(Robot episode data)

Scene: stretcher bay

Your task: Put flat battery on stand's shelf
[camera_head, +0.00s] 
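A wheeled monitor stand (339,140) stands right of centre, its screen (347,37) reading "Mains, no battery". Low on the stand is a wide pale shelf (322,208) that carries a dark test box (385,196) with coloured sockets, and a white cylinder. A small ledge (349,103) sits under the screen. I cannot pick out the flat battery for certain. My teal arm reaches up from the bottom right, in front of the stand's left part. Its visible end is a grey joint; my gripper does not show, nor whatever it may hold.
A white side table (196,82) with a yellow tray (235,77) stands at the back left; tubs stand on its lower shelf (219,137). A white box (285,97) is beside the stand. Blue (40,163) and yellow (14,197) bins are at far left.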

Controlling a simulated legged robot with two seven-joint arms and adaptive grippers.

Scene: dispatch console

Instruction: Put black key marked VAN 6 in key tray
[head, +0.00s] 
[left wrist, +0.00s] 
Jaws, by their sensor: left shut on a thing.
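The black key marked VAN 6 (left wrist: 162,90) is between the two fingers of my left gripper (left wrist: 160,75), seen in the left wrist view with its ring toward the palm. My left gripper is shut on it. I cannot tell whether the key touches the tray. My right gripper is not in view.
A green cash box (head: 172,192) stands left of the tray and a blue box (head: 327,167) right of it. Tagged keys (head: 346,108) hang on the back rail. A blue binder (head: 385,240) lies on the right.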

- [WHAT IS REQUIRED] Your task is to reproduce exactly the lines beginning at the line containing "Scene: dispatch console" and ending at the line containing "[left wrist, +0.00s]", inclusive.

- [WRITTEN SOLUTION]
Scene: dispatch console

Instruction: Put black key marked VAN 6 in key tray
[head, +0.00s] 
[left wrist, +0.00s] 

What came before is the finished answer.